Goal of the exercise → Go through the listing beneath this task and return every line that carries the string "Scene".

---- Raw records

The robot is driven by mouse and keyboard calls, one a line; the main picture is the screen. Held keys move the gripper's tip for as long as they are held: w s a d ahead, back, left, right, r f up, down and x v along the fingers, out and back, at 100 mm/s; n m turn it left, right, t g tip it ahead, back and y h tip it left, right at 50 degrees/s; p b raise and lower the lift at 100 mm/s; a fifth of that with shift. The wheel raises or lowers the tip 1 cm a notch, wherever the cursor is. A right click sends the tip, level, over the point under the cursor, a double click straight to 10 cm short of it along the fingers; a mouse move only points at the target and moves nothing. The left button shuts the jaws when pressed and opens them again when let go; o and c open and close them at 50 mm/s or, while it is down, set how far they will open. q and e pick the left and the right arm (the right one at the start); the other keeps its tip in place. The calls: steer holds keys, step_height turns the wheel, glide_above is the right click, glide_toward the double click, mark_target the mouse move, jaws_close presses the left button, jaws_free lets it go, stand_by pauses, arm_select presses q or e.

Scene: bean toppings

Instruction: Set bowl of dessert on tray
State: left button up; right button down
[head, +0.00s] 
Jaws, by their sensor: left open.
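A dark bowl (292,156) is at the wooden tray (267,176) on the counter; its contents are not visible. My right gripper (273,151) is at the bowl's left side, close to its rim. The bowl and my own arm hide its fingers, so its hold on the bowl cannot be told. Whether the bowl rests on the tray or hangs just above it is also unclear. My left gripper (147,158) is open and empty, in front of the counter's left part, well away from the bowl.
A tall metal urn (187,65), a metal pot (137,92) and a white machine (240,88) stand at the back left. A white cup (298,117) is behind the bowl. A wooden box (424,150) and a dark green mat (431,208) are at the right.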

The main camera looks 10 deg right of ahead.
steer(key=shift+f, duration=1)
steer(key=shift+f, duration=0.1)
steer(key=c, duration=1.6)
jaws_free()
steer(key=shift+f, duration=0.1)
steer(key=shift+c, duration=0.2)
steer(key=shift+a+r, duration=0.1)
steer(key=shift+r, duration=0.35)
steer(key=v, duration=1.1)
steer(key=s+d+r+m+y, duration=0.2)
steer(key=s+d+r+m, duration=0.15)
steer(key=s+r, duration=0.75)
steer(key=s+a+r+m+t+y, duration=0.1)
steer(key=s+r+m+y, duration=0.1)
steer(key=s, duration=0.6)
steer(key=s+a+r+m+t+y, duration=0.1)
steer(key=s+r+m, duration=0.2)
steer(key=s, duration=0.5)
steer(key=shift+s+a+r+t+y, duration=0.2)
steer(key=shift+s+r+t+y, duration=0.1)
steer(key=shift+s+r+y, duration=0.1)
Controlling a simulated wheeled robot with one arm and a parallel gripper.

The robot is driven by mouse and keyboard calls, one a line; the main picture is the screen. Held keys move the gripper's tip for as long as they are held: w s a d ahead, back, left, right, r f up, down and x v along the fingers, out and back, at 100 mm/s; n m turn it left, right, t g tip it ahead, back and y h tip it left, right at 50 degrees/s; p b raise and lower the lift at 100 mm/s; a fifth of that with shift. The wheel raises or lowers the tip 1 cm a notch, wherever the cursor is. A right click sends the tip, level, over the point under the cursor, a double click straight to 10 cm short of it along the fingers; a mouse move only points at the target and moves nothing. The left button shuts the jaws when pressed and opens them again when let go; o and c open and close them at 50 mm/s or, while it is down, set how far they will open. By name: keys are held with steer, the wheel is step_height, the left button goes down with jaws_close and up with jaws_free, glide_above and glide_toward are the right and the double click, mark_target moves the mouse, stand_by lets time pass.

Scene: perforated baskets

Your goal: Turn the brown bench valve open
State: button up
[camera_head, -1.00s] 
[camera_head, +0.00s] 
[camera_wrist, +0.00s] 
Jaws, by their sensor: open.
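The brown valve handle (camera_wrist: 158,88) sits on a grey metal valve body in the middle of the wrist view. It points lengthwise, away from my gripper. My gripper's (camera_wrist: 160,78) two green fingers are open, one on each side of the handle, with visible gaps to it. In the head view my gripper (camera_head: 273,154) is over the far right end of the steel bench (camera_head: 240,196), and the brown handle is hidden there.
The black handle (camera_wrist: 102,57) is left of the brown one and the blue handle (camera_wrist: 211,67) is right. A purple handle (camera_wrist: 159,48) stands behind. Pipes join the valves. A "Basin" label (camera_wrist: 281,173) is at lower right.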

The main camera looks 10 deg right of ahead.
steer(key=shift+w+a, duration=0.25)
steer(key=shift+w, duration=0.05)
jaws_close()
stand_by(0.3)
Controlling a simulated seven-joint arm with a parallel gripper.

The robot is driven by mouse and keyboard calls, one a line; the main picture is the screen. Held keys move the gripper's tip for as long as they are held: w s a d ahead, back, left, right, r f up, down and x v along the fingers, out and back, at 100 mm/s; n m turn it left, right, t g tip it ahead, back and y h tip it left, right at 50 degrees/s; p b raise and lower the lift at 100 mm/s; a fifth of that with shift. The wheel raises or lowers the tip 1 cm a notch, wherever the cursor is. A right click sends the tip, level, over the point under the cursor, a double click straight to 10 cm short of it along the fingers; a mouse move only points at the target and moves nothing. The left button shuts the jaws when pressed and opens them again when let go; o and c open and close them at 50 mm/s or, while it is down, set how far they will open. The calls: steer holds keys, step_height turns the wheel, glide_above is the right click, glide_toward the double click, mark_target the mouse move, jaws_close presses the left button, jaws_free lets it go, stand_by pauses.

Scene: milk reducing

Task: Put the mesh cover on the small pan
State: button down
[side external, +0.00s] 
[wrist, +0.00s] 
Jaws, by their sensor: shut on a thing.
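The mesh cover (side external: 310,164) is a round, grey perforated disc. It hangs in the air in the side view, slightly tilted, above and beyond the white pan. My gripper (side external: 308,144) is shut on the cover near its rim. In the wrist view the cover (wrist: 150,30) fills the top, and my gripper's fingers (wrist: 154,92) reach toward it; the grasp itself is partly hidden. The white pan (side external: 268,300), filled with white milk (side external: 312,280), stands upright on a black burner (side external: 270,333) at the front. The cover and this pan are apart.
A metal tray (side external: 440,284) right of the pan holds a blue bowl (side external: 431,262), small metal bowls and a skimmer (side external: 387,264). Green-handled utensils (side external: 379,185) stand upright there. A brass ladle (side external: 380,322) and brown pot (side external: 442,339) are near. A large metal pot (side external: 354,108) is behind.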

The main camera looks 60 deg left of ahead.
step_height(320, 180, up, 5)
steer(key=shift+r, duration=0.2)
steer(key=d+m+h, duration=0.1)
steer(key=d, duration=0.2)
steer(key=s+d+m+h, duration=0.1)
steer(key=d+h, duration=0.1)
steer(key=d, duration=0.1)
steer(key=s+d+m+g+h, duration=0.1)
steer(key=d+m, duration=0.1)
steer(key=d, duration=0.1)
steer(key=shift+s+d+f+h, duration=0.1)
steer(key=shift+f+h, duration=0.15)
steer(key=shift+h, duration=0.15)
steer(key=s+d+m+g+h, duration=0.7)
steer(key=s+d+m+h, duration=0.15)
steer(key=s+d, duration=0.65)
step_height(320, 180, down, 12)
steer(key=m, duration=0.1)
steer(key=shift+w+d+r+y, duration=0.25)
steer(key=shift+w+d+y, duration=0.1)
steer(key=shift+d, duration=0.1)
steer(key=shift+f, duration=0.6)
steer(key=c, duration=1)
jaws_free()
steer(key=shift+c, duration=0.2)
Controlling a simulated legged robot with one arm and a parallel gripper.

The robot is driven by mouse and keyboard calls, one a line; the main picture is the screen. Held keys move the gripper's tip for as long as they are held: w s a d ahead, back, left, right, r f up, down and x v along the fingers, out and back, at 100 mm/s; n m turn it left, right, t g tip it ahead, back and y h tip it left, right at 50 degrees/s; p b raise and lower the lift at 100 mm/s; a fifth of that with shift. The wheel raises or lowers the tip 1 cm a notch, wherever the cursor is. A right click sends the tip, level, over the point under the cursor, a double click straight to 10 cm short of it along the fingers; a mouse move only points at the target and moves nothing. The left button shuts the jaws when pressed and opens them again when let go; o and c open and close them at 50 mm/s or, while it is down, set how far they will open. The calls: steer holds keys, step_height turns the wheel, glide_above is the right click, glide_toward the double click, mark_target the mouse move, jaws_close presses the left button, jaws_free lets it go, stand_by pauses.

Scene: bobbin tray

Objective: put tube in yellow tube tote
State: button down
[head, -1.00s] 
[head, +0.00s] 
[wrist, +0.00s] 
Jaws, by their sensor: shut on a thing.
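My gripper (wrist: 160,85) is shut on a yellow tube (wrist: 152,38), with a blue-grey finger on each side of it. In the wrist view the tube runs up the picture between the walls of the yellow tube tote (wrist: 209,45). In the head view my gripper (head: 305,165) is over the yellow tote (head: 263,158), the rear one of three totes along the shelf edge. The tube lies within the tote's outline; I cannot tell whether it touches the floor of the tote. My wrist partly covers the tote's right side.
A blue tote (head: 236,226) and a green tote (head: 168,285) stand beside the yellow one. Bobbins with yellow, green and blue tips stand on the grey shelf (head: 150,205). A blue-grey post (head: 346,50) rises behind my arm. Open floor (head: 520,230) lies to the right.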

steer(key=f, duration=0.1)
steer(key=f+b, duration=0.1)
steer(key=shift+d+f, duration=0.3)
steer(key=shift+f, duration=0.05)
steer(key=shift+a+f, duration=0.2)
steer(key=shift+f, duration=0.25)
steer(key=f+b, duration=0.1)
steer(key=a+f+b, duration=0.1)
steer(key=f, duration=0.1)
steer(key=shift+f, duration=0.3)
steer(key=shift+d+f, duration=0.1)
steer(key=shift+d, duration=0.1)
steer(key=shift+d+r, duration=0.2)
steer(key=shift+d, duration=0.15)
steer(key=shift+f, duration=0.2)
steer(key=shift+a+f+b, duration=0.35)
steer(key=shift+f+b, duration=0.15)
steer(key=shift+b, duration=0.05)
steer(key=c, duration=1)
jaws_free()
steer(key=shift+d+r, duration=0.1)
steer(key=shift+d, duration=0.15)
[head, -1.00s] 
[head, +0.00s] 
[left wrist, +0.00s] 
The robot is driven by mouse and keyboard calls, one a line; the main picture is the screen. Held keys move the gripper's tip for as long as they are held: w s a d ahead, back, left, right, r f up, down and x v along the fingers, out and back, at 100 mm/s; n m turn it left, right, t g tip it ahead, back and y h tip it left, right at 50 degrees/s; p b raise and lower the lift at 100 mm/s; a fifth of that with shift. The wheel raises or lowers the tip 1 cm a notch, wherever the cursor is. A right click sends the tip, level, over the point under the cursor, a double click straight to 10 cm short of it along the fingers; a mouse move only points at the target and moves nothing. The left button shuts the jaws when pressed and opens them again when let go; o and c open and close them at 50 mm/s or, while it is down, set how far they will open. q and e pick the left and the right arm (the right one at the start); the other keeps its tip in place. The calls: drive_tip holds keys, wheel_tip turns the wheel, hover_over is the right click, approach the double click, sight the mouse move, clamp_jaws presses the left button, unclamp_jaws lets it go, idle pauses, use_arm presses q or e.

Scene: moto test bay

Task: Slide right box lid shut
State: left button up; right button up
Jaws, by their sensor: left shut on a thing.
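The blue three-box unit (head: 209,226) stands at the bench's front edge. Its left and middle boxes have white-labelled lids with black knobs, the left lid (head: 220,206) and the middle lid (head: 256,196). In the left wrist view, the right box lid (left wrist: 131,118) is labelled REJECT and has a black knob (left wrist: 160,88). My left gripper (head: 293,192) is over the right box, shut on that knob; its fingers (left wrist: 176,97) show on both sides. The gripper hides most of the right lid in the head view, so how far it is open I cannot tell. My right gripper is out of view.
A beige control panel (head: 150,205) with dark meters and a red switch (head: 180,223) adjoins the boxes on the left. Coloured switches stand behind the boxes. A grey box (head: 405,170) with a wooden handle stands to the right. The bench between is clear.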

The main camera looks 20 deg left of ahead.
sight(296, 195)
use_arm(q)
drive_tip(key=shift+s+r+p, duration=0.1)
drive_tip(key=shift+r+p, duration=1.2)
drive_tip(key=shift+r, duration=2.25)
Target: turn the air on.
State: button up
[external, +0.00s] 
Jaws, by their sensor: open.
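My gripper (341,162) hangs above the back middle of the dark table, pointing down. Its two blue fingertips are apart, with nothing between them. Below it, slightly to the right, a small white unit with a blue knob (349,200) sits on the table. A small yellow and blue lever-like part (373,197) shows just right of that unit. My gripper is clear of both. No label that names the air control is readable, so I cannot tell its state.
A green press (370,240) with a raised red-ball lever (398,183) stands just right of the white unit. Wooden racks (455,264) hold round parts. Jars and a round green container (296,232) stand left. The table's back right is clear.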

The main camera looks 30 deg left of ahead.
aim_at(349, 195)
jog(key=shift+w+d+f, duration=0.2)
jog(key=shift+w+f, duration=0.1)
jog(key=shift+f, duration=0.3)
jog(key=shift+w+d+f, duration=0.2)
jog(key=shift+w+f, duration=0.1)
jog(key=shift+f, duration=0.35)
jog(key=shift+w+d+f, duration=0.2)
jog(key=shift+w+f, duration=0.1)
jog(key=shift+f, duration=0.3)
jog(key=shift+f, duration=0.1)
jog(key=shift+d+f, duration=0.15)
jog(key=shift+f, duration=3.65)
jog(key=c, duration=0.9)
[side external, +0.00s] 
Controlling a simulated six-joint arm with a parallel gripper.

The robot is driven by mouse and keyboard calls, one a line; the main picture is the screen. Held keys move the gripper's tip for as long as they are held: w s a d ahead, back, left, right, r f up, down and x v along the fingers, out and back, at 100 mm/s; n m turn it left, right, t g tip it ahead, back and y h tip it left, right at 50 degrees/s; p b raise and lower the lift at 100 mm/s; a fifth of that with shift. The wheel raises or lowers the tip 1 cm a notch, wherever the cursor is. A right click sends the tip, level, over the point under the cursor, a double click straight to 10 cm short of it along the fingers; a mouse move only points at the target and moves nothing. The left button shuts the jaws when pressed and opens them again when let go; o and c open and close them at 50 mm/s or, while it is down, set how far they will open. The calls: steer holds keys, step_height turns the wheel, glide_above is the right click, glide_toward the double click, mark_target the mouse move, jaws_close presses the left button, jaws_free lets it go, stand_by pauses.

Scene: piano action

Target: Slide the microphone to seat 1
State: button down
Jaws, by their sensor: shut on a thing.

--------

Result of the exercise →
Scene: bean toppings
Scene: perforated baskets
Scene: milk reducing
Scene: bobbin tray
Scene: moto test bay
Scene: piano action

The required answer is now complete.